Now, let's assume they decide to invest that and let's assume they get a 6% annual return. Over the course of ten years they would have about $307,000 saved for later years.

If we were to extend that over 25 years, their savings would be roughly $1.28 million.

Why It Works

Because financial systems overlap, every adjustment has ripple effects. Additionally, consistency in saving over time with compounding effects of the returns is what makes this case scenario work they way it did.

  • How one receives income affects taxes.

  • Retirement contributions (pre-tax) reduce taxable income, AGI and build nest egg.
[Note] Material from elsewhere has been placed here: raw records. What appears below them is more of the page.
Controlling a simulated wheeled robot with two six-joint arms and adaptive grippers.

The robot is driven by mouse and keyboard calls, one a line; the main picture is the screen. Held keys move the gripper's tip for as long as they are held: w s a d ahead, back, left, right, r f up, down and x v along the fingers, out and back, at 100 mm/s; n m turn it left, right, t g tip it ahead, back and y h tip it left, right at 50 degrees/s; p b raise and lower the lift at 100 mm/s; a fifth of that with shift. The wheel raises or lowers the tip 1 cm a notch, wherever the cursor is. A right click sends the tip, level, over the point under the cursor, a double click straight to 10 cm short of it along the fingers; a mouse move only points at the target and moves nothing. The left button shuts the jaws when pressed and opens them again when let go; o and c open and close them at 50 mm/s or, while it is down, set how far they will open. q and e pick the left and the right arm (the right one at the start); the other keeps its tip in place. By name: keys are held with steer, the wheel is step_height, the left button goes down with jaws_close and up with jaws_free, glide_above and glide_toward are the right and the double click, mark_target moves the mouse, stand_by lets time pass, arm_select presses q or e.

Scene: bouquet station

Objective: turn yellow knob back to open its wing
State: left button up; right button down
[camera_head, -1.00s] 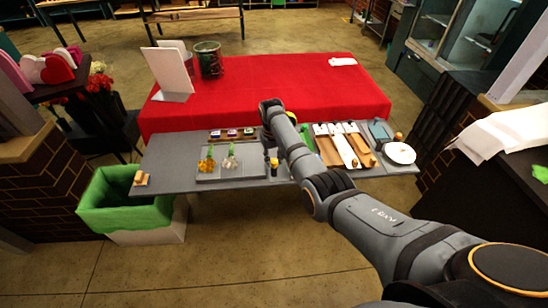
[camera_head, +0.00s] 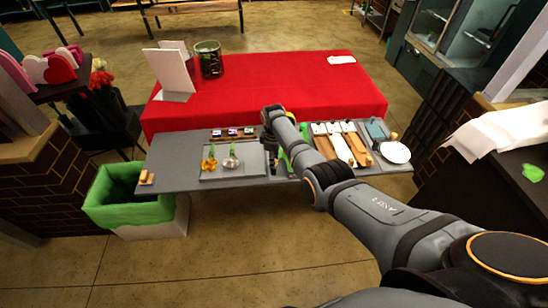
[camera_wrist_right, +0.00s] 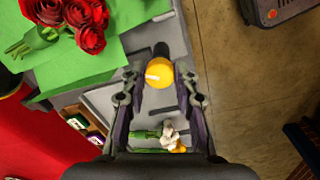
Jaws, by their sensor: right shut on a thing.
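The yellow knob (camera_wrist_right: 159,72) shows in the right wrist view as a round top with a small white mark, beside a dark post. My right gripper (camera_wrist_right: 159,84) has its fingers on either side of the knob and is shut on it. In the head view my right gripper (camera_head: 270,128) is over the grey table, and its own arm hides much of the work there. Green wrapping sheets (camera_wrist_right: 100,58) with red roses (camera_wrist_right: 75,20) lie beside the knob in the wrist view. I cannot tell the wing's exact position. My left gripper is not in view.
Small orange (camera_head: 208,164) and white (camera_head: 231,162) flower pieces stand on a grey tray left of the arm. Wooden and white strips (camera_head: 345,145) and a white plate (camera_head: 395,152) are to the right. A green-lined bin (camera_head: 110,212) stands at the left table end.

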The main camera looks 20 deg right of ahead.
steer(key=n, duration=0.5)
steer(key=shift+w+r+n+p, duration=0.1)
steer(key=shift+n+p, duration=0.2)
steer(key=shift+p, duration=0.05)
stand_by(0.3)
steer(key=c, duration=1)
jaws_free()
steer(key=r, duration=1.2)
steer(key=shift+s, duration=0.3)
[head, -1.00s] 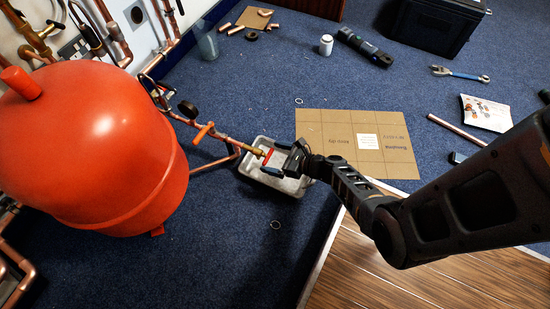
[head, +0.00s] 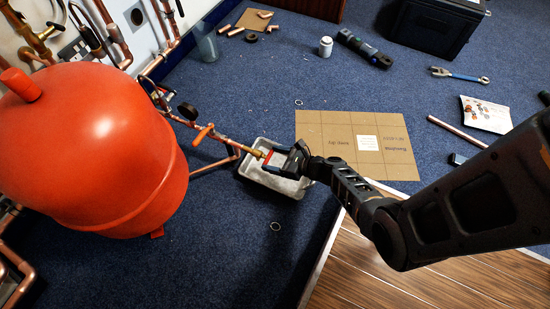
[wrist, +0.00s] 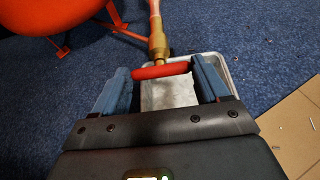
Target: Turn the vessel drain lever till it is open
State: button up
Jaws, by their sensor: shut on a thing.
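The red drain lever (wrist: 160,71) sits at the end of a brass fitting (wrist: 158,44) on the copper pipe. In the wrist view it lies crosswise to the pipe, its ends against the two blue fingers. My gripper (wrist: 163,84) is shut on it. In the head view my gripper (head: 278,160) is at the pipe's end, above a grey tray (head: 248,172); the lever is mostly hidden there. The big red vessel (head: 105,140) stands at the left. An orange lever (head: 204,133) sits farther back along the same pipe.
A cardboard sheet (head: 320,125) lies right of the tray. Copper pipes and gauges line the wall at upper left. A white pot (head: 325,46), a wrench (head: 460,74) and a black box (head: 437,28) are farther back. Blue carpet is open in front of the vessel.

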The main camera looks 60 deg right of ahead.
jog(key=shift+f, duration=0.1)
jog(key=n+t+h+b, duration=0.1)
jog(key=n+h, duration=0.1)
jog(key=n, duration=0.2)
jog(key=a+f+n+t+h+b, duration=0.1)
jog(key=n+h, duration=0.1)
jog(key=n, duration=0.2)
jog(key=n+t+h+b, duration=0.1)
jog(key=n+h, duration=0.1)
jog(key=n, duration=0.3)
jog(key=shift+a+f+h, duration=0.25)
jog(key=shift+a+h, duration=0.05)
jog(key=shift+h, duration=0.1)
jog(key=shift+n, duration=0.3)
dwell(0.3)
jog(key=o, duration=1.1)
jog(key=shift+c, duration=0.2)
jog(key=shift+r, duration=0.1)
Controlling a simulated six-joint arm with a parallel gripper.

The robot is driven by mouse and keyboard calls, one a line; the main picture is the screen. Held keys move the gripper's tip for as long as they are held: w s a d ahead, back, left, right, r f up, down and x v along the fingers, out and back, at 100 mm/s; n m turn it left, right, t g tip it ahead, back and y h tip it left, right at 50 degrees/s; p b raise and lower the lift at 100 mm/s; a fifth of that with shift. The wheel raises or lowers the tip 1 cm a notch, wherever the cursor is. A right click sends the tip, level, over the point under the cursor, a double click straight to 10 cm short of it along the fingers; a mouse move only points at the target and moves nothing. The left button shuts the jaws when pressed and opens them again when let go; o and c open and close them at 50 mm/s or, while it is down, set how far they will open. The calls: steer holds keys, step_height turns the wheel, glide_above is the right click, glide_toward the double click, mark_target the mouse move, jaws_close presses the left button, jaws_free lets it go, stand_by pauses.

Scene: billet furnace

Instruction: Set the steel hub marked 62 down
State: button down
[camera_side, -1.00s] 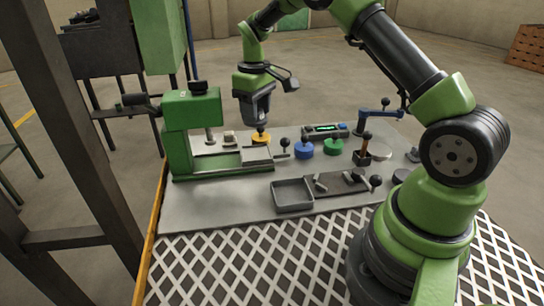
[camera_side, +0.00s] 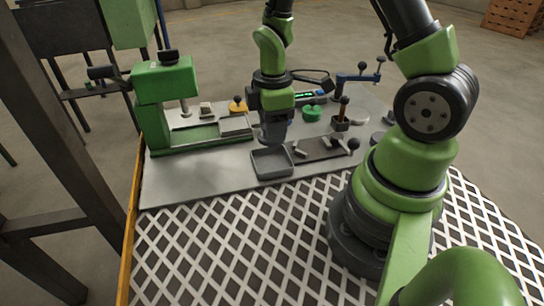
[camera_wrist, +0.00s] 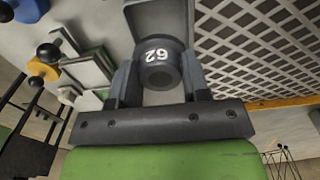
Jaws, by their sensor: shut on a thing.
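The steel hub marked 62 (camera_wrist: 160,62) is a dark grey cylinder with a central bore and white numerals. In the wrist view my gripper (camera_wrist: 161,76) is shut on it, with a finger on each side. In the side view my gripper (camera_side: 273,136) points down just above the back of a shallow grey tray (camera_side: 273,176). The hub cannot be told apart from the dark fingers there. Part of the tray also shows behind the hub in the wrist view (camera_wrist: 136,16). A gap between hub and tray cannot be judged.
A green press (camera_side: 163,95) stands at left. A yellow knobbed piece (camera_side: 238,107) and a green one (camera_side: 312,112) stand behind. A dark fixture with levers (camera_side: 325,148) lies right of the tray. The grey plate (camera_side: 195,180) is clear left of the tray.

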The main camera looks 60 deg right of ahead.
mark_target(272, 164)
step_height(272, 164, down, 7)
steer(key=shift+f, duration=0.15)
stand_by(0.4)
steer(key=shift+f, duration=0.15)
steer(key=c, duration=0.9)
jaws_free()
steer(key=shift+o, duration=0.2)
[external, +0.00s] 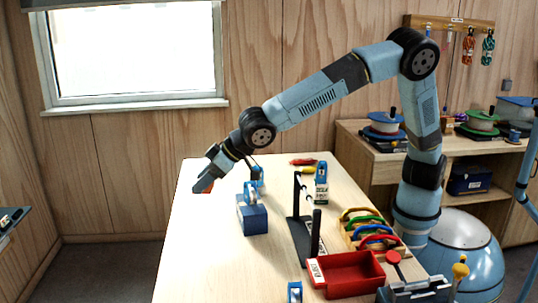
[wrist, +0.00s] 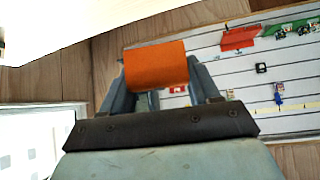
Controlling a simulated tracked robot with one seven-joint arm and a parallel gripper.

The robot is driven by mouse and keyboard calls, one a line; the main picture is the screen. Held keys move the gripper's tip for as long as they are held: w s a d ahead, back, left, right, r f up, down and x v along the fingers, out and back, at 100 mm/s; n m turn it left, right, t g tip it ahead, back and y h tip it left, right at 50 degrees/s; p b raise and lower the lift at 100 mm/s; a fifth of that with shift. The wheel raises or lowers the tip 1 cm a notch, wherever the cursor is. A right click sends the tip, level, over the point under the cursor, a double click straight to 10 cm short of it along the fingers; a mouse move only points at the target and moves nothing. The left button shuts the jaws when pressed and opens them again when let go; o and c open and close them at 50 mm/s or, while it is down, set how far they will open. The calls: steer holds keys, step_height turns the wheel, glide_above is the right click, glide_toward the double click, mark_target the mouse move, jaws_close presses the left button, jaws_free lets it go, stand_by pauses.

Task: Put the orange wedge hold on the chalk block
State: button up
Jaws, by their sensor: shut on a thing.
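My gripper (external: 204,185) is over the left edge of the table, tilted down to the left. It is shut on the orange wedge hold (wrist: 156,66), which sits between both fingers in the wrist view. Only a sliver of the hold (external: 208,192) shows in the external view, partly hidden by the fingers. A dark blue block (external: 253,218) stands on the table to the right of my gripper, with a light blue ring-shaped thing at its top. I cannot tell for sure whether this is the chalk block; no chalk label is readable on it.
A black bar stand (external: 300,230) rises mid-table. To its right are a rack of coloured carabiners (external: 368,228) and a red tray (external: 348,272). A small labelled box (external: 321,190) stands behind the stand. The table's left front is clear.

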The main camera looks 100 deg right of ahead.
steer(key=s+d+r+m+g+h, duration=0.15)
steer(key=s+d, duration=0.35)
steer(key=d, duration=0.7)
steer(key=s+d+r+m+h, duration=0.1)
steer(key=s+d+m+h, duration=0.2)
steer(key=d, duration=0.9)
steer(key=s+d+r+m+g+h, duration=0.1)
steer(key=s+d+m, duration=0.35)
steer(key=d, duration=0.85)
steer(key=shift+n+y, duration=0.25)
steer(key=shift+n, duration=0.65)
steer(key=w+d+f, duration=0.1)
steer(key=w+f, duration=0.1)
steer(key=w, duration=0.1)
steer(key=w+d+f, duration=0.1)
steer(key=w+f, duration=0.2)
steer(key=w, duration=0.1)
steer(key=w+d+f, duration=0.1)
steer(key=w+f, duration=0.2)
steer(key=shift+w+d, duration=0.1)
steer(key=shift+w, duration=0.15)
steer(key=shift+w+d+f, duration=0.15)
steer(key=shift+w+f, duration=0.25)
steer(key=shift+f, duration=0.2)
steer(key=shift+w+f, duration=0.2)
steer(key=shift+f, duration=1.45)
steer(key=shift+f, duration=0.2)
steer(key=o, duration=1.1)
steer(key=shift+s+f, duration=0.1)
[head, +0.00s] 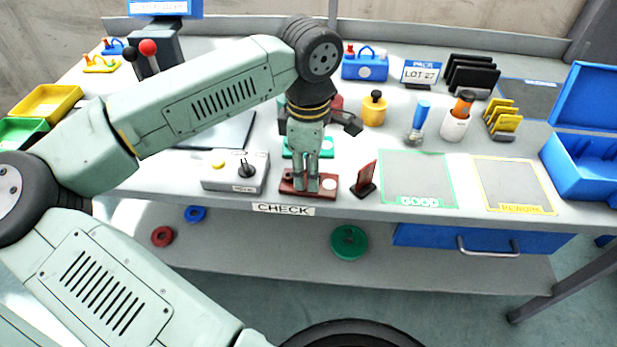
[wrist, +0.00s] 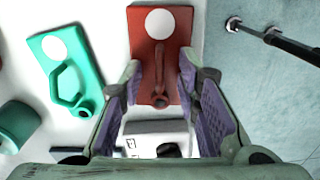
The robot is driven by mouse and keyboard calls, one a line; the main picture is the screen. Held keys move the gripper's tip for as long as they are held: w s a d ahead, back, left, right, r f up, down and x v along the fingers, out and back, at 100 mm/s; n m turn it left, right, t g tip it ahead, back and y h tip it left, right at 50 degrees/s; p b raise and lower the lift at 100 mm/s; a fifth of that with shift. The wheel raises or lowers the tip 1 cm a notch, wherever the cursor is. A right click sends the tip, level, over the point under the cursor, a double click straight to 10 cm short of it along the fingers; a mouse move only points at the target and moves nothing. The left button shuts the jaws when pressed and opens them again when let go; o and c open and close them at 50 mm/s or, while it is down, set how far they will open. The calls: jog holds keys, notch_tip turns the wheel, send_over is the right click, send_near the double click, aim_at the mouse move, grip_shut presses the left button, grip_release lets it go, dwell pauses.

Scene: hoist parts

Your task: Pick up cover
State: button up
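A red plate (head: 289,186) with a white disc lies at the table's front edge above the CHECK label. In the wrist view the red plate (wrist: 181,22) bears a raised slim red handle with a round end. Nothing is labelled cover; this plate is the part under my gripper. My gripper (head: 306,186) points down over it. In the wrist view my gripper (wrist: 160,85) is open, with one purple-padded finger on each side of the handle's round end. I cannot tell whether the fingers touch the plate. The gripper hides part of the plate in the head view.
A green plate (wrist: 61,68) with a looped handle lies left of the red one. A grey control box (head: 236,172) stands left, and a dark red upright piece (head: 365,180) stands close on the right. The GOOD (head: 418,178) and REWORK (head: 513,185) areas are empty.

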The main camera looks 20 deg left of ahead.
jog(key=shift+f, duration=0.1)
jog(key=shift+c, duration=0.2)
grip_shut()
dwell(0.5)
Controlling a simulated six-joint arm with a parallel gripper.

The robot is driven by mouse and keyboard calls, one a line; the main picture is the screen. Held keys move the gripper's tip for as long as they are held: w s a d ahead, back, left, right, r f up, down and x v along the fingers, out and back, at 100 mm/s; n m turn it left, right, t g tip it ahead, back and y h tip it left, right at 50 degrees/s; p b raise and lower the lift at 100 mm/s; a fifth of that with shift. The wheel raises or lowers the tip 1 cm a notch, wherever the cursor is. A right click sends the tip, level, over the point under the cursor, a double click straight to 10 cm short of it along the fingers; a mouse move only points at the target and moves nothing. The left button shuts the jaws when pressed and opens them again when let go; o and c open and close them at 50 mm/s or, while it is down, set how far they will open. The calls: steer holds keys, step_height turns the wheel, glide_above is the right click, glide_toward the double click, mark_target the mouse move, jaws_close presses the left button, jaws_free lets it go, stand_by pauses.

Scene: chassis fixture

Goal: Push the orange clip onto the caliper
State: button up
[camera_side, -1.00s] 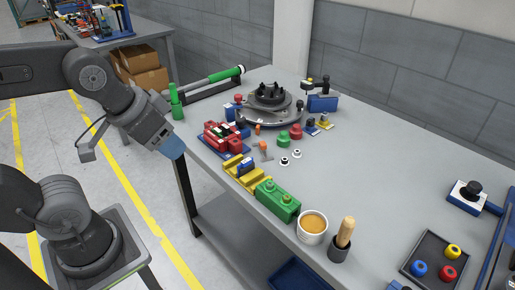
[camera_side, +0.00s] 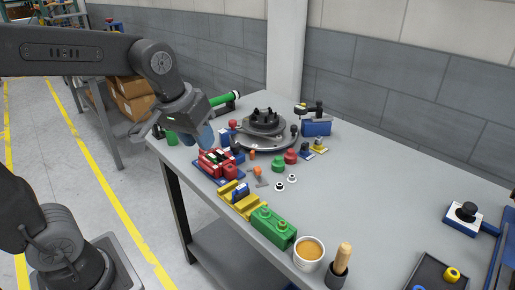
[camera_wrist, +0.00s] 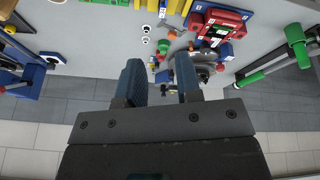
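The caliper appears to be the red block (camera_side: 216,164) in a blue base on the near left part of the bench; it also shows at the top of the wrist view (camera_wrist: 214,22). A small orange piece (camera_side: 257,171) lies beside a grey part to its right, and a second small orange piece (camera_side: 252,154) stands a little farther back. I cannot tell for certain which is the clip. My gripper (camera_side: 205,143) hangs above and behind the caliper. In the wrist view its two blue fingers (camera_wrist: 160,62) are apart with nothing held between them.
A grey round disc fixture (camera_side: 264,134) stands behind. Green (camera_side: 276,164) and red (camera_side: 291,157) knobs sit to the right. A yellow block (camera_side: 242,205), a green block (camera_side: 273,228) and a white cup (camera_side: 308,253) line the near edge. The bench's right middle is clear.

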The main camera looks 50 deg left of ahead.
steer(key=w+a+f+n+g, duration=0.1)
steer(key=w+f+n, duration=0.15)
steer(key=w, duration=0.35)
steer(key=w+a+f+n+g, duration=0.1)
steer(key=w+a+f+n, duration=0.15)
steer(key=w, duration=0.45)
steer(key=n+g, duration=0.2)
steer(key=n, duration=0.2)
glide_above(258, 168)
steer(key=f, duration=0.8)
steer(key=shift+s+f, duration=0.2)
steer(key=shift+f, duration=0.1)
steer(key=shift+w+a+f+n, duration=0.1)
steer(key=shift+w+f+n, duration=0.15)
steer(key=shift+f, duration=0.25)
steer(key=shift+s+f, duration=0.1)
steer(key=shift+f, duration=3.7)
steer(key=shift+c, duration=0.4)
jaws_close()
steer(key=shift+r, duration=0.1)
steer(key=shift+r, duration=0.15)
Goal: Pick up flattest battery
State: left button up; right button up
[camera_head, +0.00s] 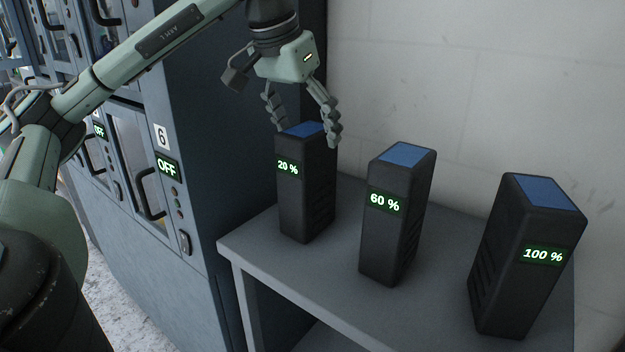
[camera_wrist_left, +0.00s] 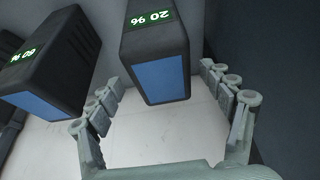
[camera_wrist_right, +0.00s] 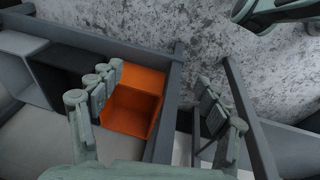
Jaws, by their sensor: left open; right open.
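Three black batteries with blue tops stand upright on a grey shelf (camera_head: 330,270). The left one, the 20 % battery (camera_head: 306,200), shows the lowest reading. The 60 % battery (camera_head: 397,220) stands in the middle and the 100 % battery (camera_head: 525,260) at the right. My left gripper (camera_head: 304,128) is open above the 20 % battery, its fingers on either side of the top. In the left wrist view the 20 % battery (camera_wrist_left: 157,60) lies between the open fingers, with the 60 % battery (camera_wrist_left: 55,65) to its left. My right gripper (camera_wrist_right: 160,115) is open and holds nothing.
A blue-grey locker cabinet (camera_head: 215,200) with a door marked 6 and OFF stands close left of the shelf. A white wall (camera_head: 450,80) is behind the batteries. An orange bin (camera_wrist_right: 133,103) shows below my right gripper.

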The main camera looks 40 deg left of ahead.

  • HSAs offer tax and AGI reduction and tax-free withdrawals for qualified healthcare expenses, whether in the year taken or down the line.

  • Lower AGI unlocks lower healthcare premiums and smaller IDR student-loan payments.

When you shift one, others shift as well, however not all of them work in the same rate.

If our business owner was to contribute say $7,000 to Roth IRA there would be no reduction in taxable income nor reduction in AGI for that amount, because those contributions are after-tax.

The Real Takeaway

I always say: it’s not necessarily what you earn, it’s what you preserve.

Of course, higher income gives you a bigger shovel, but it's really about structuring what you already have and optimizing it along the way.

The $90K business owner in this example didn’t work harder or earn more. We assumed that all things would remain equal and we assumed that all rules would remain the same.

The reality, though, is that laws and rules change all the time. Our sitution and life changes all the time. Our goals shift over time, which means we have to keep changing what we do and how overtime as well.